> **Requirement**: Begin at the line that holds "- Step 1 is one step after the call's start" and copy each line exactly until the data below ends, including that last line but no pictures.

> **Data records**:
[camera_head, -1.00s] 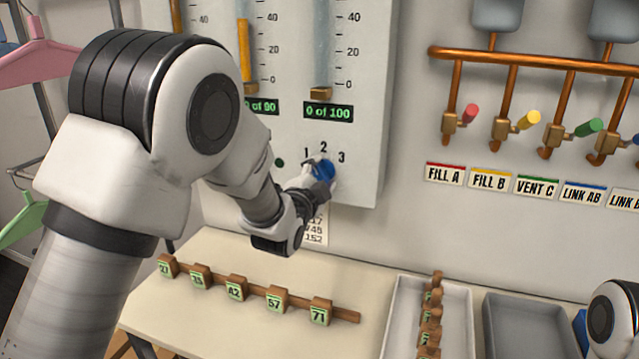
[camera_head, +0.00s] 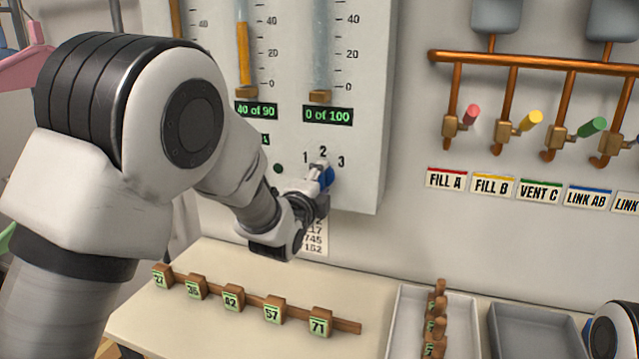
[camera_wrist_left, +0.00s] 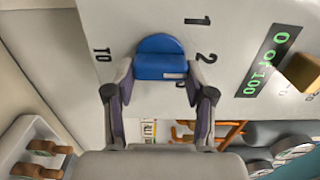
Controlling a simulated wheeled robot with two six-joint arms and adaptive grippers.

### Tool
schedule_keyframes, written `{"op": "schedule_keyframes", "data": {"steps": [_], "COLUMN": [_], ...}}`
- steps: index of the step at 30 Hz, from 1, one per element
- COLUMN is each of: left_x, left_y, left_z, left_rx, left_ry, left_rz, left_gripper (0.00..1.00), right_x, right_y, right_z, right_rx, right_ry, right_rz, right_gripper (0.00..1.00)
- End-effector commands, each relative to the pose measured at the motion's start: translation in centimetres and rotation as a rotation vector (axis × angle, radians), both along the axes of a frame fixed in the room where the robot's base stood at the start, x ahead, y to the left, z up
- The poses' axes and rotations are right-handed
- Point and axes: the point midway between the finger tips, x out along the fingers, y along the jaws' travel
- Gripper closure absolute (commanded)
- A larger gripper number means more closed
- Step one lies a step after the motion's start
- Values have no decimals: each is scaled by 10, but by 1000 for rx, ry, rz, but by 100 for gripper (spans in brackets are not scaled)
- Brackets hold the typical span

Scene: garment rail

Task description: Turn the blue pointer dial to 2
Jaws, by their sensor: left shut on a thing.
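The blue pointer dial (camera_head: 327,177) sits low on the pale gauge panel, below the printed 1, 2 and 3. It is partly covered by my left gripper (camera_head: 320,177). In the left wrist view the dial (camera_wrist_left: 160,58) lies between the two fingers of my left gripper (camera_wrist_left: 158,72), which is shut on it. A small white mark shows on the dial near the right finger, on the side of the printed 2. I cannot tell exactly which number it points to. My right gripper is out of view.
Above the dial is a display (camera_head: 328,115) reading 0 of 100. A peg rail with numbered tags (camera_head: 232,297) lies on the table below. A white tray (camera_head: 397,335) and a grey tray (camera_head: 535,318) stand right of it. Coloured valves (camera_head: 530,121) line the right wall.

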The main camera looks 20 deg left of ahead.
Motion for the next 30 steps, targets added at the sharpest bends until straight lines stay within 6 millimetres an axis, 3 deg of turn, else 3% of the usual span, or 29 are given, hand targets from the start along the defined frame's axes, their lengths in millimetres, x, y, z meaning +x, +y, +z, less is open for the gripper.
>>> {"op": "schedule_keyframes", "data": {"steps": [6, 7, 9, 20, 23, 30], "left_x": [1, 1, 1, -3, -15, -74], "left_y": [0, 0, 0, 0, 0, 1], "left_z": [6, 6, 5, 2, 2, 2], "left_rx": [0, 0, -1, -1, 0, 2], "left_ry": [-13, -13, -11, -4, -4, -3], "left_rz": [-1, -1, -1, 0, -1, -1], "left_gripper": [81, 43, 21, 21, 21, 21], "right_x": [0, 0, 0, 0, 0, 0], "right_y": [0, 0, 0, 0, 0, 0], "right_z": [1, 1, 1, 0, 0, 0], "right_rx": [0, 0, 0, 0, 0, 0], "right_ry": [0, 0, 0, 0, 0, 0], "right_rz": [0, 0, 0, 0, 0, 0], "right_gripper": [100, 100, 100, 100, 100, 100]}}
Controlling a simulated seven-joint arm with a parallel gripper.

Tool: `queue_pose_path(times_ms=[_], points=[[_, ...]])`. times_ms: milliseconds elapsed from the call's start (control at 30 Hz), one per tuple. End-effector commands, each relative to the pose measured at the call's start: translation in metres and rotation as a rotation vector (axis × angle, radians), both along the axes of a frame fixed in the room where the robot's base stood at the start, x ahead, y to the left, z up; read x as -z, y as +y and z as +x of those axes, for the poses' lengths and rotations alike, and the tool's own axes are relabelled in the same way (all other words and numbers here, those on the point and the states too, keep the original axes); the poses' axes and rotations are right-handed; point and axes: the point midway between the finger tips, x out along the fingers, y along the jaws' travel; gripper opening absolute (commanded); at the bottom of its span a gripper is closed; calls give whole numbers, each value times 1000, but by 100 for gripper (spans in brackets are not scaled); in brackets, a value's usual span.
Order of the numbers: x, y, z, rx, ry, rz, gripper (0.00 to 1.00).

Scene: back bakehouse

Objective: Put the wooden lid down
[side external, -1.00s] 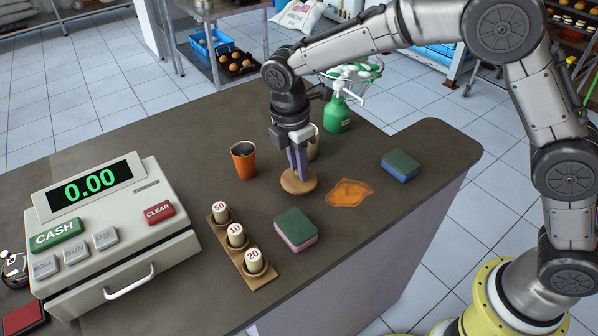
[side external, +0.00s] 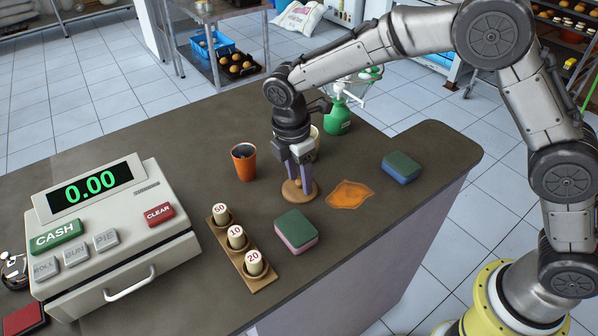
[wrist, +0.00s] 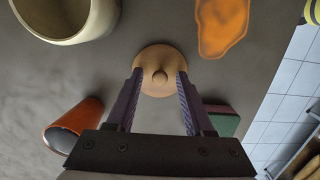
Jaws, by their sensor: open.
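The wooden lid (side external: 294,194) is a round tan disc with a small knob, lying flat on the dark counter. It also shows in the wrist view (wrist: 160,60), with its knob facing me. My gripper (side external: 299,168) is just above the lid and points down at it. In the wrist view its two purple-grey fingers (wrist: 160,83) are apart, one on each side of the lid's knob, with a clear gap to the knob. Nothing is held.
An orange cup (side external: 243,163) and a cream pot (wrist: 68,10) stand close by. A till (side external: 118,230) is at left.

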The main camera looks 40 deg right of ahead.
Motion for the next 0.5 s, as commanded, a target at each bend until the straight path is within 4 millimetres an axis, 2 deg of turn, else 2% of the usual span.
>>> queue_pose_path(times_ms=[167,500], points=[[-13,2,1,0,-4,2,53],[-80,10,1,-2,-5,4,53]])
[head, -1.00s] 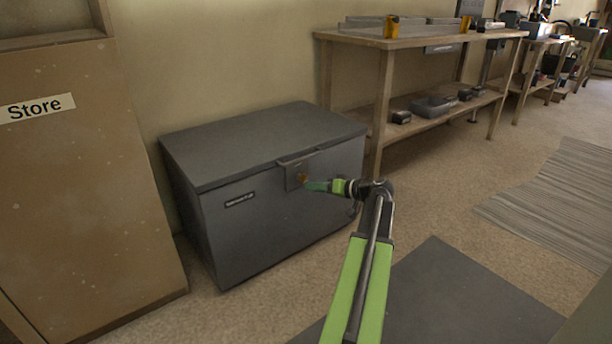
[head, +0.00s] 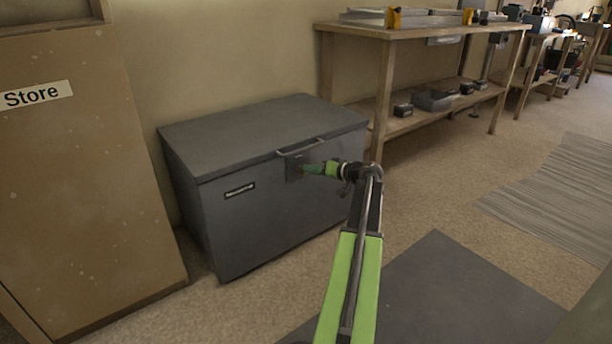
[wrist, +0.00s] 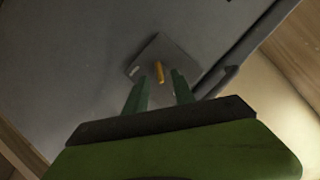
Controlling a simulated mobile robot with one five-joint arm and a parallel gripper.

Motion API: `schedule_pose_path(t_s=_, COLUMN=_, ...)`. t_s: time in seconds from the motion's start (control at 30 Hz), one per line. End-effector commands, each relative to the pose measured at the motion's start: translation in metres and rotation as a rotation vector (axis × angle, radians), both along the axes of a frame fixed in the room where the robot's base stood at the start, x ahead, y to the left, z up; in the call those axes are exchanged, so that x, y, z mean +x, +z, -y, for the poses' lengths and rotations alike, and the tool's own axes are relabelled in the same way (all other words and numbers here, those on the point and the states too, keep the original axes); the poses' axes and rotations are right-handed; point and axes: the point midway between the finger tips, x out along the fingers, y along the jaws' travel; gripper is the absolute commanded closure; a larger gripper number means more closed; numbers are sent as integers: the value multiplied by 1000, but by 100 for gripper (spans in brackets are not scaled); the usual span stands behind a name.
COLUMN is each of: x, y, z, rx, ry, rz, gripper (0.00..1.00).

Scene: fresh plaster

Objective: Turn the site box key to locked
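The site box (head: 265,200) is a dark grey chest with its lid closed, standing against the wall in the head view. A lock plate sits on its front below the lid handle; in the wrist view the plate (wrist: 166,58) carries an orange-yellow key (wrist: 159,72). My gripper (head: 306,169) is at the plate in the head view and hides the key there. In the wrist view my gripper (wrist: 160,82) has its two green fingers apart, one on each side of the key's near end, with gaps showing. Any lock markings are too small to read.
A wooden panel marked Store (head: 85,170) stands left of the box. A wooden workbench (head: 420,34) with tools stands behind it to the right. A dark floor mat (head: 455,290) and a striped mat (head: 560,195) lie at the right. Floor between is clear.

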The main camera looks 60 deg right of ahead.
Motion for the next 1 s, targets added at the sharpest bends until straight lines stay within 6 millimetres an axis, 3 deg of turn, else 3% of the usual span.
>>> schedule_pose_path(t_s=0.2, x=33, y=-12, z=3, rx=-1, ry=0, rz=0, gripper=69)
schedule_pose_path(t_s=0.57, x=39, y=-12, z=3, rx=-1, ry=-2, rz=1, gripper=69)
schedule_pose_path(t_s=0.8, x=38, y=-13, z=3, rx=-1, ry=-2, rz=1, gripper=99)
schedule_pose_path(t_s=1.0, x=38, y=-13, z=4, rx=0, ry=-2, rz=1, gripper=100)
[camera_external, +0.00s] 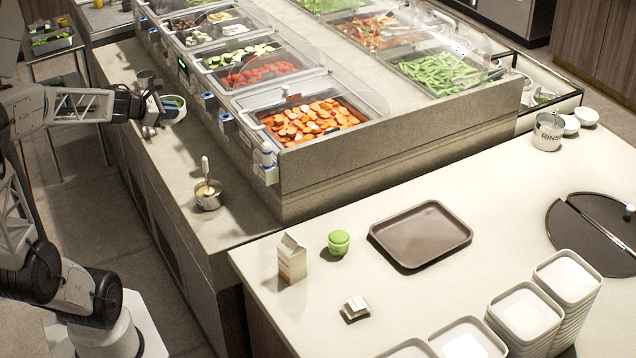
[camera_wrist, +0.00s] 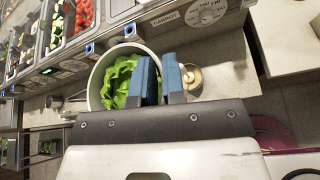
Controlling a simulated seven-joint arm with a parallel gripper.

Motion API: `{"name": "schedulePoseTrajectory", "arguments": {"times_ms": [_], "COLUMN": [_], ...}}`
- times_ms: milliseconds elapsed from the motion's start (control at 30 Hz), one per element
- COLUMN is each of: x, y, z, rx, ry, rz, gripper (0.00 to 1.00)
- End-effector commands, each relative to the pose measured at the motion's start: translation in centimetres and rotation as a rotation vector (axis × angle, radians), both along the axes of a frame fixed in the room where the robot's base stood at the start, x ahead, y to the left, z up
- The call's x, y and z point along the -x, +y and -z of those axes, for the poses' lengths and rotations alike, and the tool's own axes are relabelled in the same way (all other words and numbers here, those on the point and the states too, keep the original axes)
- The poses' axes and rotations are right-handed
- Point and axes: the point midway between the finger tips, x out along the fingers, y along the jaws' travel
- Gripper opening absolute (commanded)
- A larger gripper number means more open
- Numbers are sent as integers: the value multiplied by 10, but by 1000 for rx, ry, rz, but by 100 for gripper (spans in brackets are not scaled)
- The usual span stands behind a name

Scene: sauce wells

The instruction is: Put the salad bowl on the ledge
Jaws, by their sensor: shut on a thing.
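The salad bowl (camera_external: 174,110) is white outside, with green leaves inside. It shows in the wrist view (camera_wrist: 97,90) as a round pale bowl of lettuce. My gripper (camera_external: 158,107) is shut on the bowl's near wall; its blue fingers (camera_wrist: 162,80) straddle the rim in the wrist view and hide part of the bowl. The ledge (camera_external: 178,155) is the grey counter strip running along the front of the salad bar. The bowl appears over its far part; I cannot tell whether it touches the surface.
A small metal pot with a ladle (camera_external: 208,195) stands on the ledge nearer the camera. Small metal cups (camera_external: 146,80) stand near my gripper. The salad bar (camera_external: 300,165) borders the ledge. The ledge between bowl and pot looks clear.

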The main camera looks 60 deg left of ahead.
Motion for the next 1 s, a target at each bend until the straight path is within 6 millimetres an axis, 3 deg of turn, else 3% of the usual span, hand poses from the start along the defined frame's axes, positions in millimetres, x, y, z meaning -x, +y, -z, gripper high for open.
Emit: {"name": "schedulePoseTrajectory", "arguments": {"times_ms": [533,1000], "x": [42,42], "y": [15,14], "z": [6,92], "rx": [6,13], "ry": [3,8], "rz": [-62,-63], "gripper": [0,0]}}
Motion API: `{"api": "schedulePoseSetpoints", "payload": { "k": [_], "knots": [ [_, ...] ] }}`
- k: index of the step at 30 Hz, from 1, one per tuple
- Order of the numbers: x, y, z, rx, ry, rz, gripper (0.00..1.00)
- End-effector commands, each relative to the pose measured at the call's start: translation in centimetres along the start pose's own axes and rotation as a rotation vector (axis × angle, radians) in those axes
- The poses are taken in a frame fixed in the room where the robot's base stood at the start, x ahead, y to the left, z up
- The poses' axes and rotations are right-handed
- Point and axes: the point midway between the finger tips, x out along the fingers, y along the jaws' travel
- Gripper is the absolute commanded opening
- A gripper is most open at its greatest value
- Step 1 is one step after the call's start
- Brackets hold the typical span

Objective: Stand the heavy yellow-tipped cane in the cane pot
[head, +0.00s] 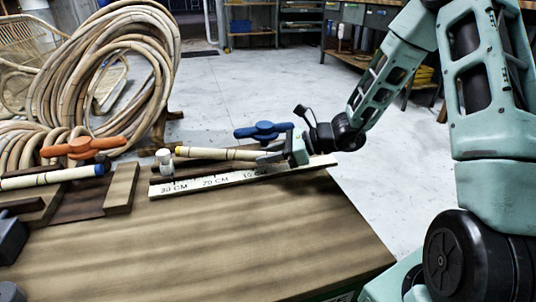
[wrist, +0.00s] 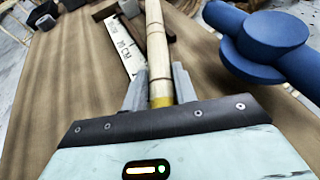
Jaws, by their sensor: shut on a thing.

> **Written solution**:
- Step 1 is one step after the call's start
- Brackets hold the typical span

Objective: Stand the heavy yellow-tipped cane in the cane pot
[head, +0.00s] 
[wrist, +0.00s] 
Jaws, by their sensor: shut on a thing.

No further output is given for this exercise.